In my last blog on this subject (click on “Easy Money” in the TAG CLOUD), I was endeavouring to repay my part of the national debt, by securing some newly printed Quantitative Easing money. To be prudent, which is something we all learned from Gordon Brown, I decided to ask for more than I needed. Just like all the banks did.
Now I turn to the problem of how I might wisely invest the surplus £960,000 that I would have after the rigorous economic stress testing and one-eye-open, all-you-can-learn-in-a-minute, due diligence.
Perhaps I should start by listening to those helpful, totally independent, banking financial advisors. They have all sorts of wonderous tax-free, low-risk, high-return, investment plans. They point out that they may start off with high risks and low returns, but could …… (and they emphasise “COULD” to protect their independence and integrity)…..so could, but probably will ……. (unless there is a financial calamity which is unlikely)….. so will then, have an almost guaranteed high return….by 2020 or sooner. That’s where the “kick out” clause comes in. The one where you get kicked out before the investment plan becomes too generous.

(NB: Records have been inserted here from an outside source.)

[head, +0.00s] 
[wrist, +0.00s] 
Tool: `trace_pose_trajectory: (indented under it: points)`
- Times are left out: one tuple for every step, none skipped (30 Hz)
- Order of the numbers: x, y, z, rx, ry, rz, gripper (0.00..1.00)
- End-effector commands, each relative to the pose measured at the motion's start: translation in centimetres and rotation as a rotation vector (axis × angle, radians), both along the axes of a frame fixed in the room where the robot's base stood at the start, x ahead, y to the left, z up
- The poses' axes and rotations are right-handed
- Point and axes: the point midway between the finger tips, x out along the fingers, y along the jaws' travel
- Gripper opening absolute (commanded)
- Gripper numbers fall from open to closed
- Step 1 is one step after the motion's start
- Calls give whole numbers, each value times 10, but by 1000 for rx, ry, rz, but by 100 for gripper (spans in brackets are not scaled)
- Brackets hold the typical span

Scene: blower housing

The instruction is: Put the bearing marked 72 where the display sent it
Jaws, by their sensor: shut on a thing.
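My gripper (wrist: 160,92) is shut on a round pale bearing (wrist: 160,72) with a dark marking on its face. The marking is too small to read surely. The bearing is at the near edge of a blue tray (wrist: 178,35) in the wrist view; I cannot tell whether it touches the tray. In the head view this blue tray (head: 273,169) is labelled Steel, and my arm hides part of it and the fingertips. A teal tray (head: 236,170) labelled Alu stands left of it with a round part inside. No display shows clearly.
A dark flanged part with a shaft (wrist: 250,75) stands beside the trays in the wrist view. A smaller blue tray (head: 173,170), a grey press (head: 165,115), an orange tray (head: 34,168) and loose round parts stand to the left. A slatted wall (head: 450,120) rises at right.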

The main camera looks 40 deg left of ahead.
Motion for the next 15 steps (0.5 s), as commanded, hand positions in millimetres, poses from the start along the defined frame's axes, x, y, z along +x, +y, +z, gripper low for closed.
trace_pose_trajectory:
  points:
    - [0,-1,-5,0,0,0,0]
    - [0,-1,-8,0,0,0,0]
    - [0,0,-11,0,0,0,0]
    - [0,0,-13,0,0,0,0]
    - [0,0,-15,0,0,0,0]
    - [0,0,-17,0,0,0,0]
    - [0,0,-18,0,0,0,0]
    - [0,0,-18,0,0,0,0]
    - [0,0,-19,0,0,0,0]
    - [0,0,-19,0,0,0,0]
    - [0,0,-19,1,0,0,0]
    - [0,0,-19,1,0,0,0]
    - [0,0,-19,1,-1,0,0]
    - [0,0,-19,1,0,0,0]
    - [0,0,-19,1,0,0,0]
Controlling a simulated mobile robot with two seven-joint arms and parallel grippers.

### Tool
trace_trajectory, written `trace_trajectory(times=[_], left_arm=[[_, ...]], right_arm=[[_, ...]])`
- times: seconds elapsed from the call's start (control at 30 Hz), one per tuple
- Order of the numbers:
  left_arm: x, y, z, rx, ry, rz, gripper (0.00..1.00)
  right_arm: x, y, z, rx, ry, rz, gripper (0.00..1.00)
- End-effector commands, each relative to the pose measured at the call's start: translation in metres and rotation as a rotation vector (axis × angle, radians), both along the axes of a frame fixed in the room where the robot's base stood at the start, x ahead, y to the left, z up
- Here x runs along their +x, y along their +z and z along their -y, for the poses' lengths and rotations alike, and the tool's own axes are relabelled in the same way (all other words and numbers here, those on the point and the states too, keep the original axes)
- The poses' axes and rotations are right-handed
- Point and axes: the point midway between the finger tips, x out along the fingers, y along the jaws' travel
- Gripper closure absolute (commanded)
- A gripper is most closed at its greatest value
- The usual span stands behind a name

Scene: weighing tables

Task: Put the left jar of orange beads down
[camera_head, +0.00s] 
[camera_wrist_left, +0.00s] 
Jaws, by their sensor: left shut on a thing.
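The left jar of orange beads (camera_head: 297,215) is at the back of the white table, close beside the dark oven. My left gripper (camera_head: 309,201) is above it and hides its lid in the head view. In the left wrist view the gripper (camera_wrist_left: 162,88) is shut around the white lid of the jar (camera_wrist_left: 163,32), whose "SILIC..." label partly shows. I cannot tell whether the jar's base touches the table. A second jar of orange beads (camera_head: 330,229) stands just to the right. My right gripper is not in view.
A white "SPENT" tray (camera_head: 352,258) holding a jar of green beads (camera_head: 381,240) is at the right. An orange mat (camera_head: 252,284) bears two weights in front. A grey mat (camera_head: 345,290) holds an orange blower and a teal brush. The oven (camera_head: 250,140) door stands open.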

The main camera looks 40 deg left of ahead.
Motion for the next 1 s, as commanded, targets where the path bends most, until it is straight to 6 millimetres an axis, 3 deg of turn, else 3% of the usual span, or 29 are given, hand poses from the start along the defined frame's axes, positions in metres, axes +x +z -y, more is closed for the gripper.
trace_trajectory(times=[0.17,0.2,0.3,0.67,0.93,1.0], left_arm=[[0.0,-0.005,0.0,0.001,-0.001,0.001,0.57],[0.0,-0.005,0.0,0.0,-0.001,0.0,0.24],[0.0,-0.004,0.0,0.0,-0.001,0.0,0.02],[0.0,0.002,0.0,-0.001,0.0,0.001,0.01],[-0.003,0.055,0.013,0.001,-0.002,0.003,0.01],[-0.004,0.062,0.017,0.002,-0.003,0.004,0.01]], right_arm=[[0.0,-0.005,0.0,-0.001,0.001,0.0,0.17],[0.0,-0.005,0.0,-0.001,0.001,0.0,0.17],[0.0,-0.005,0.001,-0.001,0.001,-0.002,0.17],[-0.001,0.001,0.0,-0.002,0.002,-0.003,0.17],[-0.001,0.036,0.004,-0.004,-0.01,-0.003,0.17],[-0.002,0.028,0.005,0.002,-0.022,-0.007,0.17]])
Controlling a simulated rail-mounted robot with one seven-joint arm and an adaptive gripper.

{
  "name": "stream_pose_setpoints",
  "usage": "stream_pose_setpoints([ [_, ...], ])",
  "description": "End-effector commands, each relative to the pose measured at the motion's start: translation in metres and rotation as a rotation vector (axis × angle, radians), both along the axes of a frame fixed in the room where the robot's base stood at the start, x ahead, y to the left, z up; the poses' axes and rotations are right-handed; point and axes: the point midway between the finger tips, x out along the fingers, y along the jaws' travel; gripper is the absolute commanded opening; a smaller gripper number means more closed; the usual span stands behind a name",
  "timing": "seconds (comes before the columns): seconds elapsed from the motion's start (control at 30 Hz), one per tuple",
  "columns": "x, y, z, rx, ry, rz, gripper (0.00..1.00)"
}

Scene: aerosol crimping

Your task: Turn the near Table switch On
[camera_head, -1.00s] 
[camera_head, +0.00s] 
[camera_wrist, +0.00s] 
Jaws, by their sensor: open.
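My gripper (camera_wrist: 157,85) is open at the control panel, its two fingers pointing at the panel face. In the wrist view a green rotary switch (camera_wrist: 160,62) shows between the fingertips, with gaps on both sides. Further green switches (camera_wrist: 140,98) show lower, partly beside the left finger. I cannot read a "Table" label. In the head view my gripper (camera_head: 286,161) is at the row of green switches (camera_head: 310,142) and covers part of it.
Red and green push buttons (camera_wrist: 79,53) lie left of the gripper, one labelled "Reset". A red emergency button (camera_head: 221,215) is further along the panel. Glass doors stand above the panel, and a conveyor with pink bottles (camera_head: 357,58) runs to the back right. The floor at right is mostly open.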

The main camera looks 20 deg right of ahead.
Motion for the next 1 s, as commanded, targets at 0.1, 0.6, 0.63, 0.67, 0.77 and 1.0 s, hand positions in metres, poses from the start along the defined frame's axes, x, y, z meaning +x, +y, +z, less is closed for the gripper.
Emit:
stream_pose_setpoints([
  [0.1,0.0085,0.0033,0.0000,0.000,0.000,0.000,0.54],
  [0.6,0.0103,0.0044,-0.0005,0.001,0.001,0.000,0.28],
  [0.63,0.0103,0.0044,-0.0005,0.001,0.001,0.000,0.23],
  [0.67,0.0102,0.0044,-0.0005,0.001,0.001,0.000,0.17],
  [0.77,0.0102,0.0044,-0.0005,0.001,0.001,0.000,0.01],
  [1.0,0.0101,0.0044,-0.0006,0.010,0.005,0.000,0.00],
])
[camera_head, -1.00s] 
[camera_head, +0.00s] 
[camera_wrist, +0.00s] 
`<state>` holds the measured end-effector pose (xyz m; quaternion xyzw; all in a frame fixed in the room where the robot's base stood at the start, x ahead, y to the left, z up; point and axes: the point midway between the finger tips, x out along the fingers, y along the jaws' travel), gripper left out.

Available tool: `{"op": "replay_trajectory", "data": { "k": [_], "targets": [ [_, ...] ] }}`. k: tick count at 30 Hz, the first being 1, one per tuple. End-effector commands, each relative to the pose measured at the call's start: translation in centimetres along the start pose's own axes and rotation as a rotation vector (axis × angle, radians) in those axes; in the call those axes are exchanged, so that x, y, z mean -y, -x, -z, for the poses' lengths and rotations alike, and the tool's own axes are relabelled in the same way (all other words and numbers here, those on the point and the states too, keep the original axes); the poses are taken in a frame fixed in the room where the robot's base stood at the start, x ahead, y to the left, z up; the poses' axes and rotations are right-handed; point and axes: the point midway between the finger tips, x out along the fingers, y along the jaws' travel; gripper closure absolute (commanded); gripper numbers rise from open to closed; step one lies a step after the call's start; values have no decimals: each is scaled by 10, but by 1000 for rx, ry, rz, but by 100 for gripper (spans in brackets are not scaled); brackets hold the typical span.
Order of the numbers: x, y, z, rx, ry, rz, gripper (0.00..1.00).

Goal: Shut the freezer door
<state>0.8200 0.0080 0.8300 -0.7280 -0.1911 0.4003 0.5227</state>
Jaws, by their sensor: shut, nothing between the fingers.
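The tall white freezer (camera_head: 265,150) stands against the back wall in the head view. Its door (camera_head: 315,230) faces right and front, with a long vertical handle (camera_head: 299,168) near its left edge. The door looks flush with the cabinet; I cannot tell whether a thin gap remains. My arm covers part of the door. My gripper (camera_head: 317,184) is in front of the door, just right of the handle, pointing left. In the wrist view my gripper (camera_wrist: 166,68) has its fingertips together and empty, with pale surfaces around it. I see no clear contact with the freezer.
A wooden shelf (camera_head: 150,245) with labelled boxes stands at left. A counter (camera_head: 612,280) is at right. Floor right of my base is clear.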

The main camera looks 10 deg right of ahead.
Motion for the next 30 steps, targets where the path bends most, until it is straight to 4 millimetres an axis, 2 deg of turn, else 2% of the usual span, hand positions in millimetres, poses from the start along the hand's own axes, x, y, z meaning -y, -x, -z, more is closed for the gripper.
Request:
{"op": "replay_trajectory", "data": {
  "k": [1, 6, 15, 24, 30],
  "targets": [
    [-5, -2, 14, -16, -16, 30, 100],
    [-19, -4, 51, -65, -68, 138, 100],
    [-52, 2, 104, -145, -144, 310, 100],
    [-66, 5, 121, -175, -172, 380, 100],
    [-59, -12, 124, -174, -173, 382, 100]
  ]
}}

Finally, there is the 40-page contract which it took their 400 lawyers 4 years to draw up in order to guarantee their independence, integrity and incomprehensibility. All you have to do is sign and hand over your hard-earned Quantitative Easings. Sadly, as my 40 no-win, no-fee lawyers weren’t around to advise me, and I could not understand a word of what had been said. Even though I accepted their advice was independent, I decided not to pursue this avenue to financial success.
So in the meantime, after I have helped pay off the National debt, I maybe should pour some of my newly printed, newly found wealth into the black hole of borrowings, otherwise known as the British economy. My new found friend, Mr Mervyn King, says that he has been doing it for a while now and its just a matter of time before things come right for Britain. So below is a cartoon of Mr King and myself discussing our shredded economy.
After all, I am nearly a quantitative eased millionaire so it would be a shame to fritter it all away.